By Satish Kanady / The Peninsula
Doha: Qatari economy has fully come out of the initial adverse impacts from the unjust economic blockade. This is reflected in the normalisation of capital flows, comfortable liquidity position of the banking system, official foreign exchange reserves returning close to the pre-blockade level and a healthy growth in bank credit to private sector and a reasonable growth in the non-hydrocarbon sector, Qatar Central Bank (QCB) revealed yesterday.
“The trade and current account surpluses and fiscal balance improved continuously. Capital flows normalised despite the ongoing economic blockade, getting more diversified and from relatively stable sources. There has been a significant rebuilding of foreign exchanges reserves and improvement in liquidity positions in the banking system.
These improvements, combined with economic diversification policies implemented in the recent years, have reduced domestic vulnerabilities”, QCB said in its 10th Financial Stability Report (FSR) released yesterday.
The document, an annual assessment of financial sector’s risks and vulnerabilities, underscored Qatar’s ability to withstand any unforeseen disturbances and maintain financial stability going forward.
QCB Governor H E Sheikh Abdulla bin Saoud Al Thani commented: “In the middle of weakening global economy, Qatari economy showed a resilient performance during the review year. Although real GDP growth was somewhat slower than the preceding year, other macroeconomic indicators including fiscal position, current account balance and stock market improved in 2018.
“With normalisation of capital flows and strengthening of macroeconomic conditions, Qatar economy has fully come out of the initial adverse impacts from the economic blockade.”
In 2018, Qatar continued to remain competitive in terms global competitiveness index (GCI) of World Economic Forum. According to revised GCI, Qatar ranked 30 out of 140 Advanced Economies (AEs) and emerging market and developing economies (EMDEs), rising by 2 positions from 2017. Among the emerging economics, Qatar’s position was one of the highest.
Banking sector in Qatar showed a resilient performance in 2018. Though banking sector assets grew lower than the previous year, 2018 witnessed a rebound of private sector credit demand. Liquidity improved supported by benign fiscal position and current account balance. Improvements in stock market also boosted the operating environment of the banking sector. Rebound in non-resident deposits as well as fund flow from foreign financial institutions indicated confidence of investors in Qatari economy. Improvements in domestic liquidity eased primary liquidity, which remained in surplus mode, with lower requirement of REPO by banks for short-term liquidity management.
The FSR noted Qatar’s banking sector re-established the funding structure with healthier maturity structure and from diversified source.
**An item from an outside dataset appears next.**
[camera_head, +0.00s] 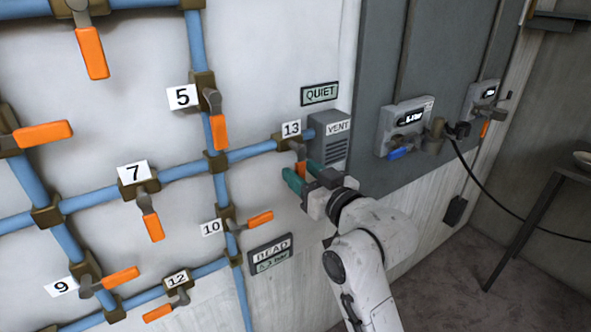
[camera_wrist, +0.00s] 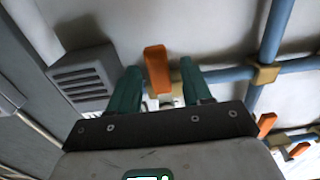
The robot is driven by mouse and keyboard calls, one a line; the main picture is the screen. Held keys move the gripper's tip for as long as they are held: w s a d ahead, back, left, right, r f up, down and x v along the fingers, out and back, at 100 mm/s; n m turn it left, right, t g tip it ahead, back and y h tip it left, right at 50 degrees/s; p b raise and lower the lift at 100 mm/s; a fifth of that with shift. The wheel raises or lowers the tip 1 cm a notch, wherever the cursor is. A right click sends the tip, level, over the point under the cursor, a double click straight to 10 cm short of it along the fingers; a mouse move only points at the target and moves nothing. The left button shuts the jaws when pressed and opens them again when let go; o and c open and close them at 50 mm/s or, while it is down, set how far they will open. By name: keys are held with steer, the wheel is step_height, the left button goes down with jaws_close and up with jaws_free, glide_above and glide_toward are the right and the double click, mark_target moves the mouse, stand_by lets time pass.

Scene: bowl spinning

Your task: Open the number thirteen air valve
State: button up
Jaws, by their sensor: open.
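The number 13 valve has a white "13" label (camera_head: 291,129) and a brown body on the blue pipe, left of the grey VENT box (camera_head: 330,142). Its orange handle (camera_head: 301,166) hangs down from the body, partly hidden by my gripper (camera_head: 299,172). In the wrist view the orange handle (camera_wrist: 157,70) stands between the two green fingers of my gripper (camera_wrist: 161,75). The fingers are open, one on each side, with a visible gap at both sides. Whether the handle's depth matches the fingertips is hard to tell.
Valve 10's orange handle (camera_head: 260,219) lies to the lower left, and valve 5's handle (camera_head: 219,132) to the upper left. A READ gauge plate (camera_head: 271,254) is below. A grey panel (camera_head: 375,80) with meters (camera_head: 406,122) is to the right.

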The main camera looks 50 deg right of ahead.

Almost all the deposit from the blockading countries have gone out of the system thereby reducing the volatility risk. Capitalisation levels strengthened significantly, while NPL ratios are quite low and are adequately provisioned. Moreover, banking sector profitability indicators also remained stable. Stress tests conducted by Qatar Central Bank also showed improved resiliency of the sector towards plausible vulnerabilities. Overall, the banking sector remained sound and in good stead during 2018.
Taking advantage of government push for the SME sector development, banks are also focusing on credit to SME sector, especially for agriculture, livestock and fisheries.